It should be brought forth that the above experience involving Sri Ramana and myself, although unique to me at the time, was not totally unique beyond me.



TRANSLOCATION AND BILOCATION


THE BHAGAVAN SRI RAMANA MAHARSHI
(please click image)


TRANSLOCATION AND BILOCATION:

While it is true that throughout his life the Bhagavan Sri Ramana Maharshi never exhibited even the slightest interest in Siddhis, occult abilities, or psychic powers to outsiders, he did have a number of recorded fully conscious bilocation experiences he rarely discussed wherein he was translocated from his ashram in a matter of minutes to the presence of others many, many miles away.

One of the earliest devotees of Sri Ramana was a great Sanskrit scholar and savant by the name of Ganapati Muni, known throughout India for his powerful Siddhis and through his ability known to bring down or stop the rains or even destroy a whole town. About a year after his first meeting with Sri Bhagavan, Ganapathi Muni experienced a remarkable outflow of Ramana's Grace.
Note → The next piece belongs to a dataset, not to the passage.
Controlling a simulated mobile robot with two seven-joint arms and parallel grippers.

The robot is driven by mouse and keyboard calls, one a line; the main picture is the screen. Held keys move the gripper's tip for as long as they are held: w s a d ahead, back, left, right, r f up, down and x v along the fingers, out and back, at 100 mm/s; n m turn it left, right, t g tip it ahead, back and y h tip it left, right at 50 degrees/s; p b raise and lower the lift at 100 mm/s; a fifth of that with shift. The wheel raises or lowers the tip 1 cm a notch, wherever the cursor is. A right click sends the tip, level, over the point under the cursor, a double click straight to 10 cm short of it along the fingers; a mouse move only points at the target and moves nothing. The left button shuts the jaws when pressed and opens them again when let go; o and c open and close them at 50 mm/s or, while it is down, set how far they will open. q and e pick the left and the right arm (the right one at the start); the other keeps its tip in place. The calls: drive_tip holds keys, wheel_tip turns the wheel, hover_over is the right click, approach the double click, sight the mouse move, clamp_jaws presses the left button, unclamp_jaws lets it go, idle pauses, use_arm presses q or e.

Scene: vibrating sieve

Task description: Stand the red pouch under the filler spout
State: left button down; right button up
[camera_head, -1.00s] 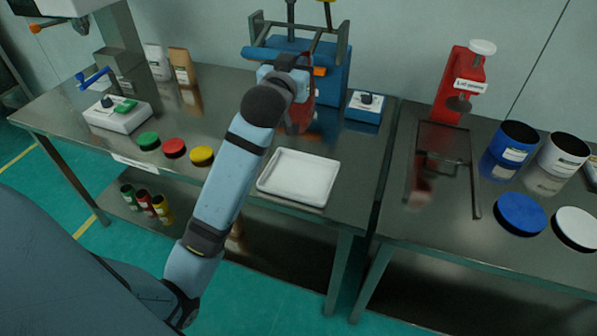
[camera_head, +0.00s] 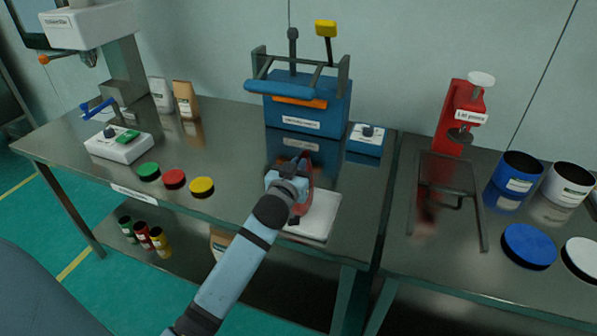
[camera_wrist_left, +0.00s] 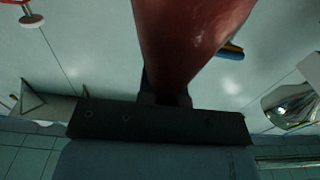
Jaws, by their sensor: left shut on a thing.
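The red pouch (camera_head: 307,187) is in my left gripper (camera_head: 298,170), raised over the back-left part of the white tray, and partly hidden by the gripper. In the left wrist view the pouch (camera_wrist_left: 190,40) fills the top middle, with the shut fingers (camera_wrist_left: 166,98) at its narrow lower end. The filler (camera_head: 95,25) stands at the far left back, with its spout (camera_head: 88,58) under its head, well left of the pouch. My right gripper is not in view.
The white tray (camera_head: 322,218) lies at the table's front right. A blue sealing machine (camera_head: 310,115) stands behind. Green (camera_head: 148,171), red (camera_head: 174,178) and yellow (camera_head: 202,186) lids lie left of my arm. A white control box (camera_head: 112,145) and two upright pouches (camera_head: 185,98) are near the filler.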

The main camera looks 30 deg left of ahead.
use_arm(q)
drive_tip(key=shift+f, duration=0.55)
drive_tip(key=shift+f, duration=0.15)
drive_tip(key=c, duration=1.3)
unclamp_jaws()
While he was sitting in meditation in the temple of Ganapati at Tiruvottiyur he felt distracted and longed intensely for the presence and guidance of the Bhagavan. At that moment Sri Ramana entered the temple. Ganapathi prostrated himself before him and, as he was about to rise, he felt the Maharshi's hand upon his head and a terrifically vital force coursing through his body from the touch; so that he also received Grace by touch from the Master. Speaking about this incident in later years, not Ganapathi Muni, but the Enlightened sage HIMSELF Sri Ramana Maharshi said:


"One day, some years ago, I was lying down and awake when I distinctly felt my body rise higher and higher. I could see the physical objects below growing smaller and smaller until they disappeared and all around me was a limitless expanse of dazzling light. After some time I felt the body slowly descend and the physical objects below began to appear. I was so fully aware of this incident that I finally concluded that it must be by such means that Sages using the powers of Siddhis travel over vast distances in a short time and appear and disappear in such a mysterious manner. While the body thus descended to the ground it occurred to me that I was at Tiruvottiyur though I had never seen the place before. I found myself on a highroad and walked along it. At some distance from the roadside was a temple of Ganapati and I entered it." (source)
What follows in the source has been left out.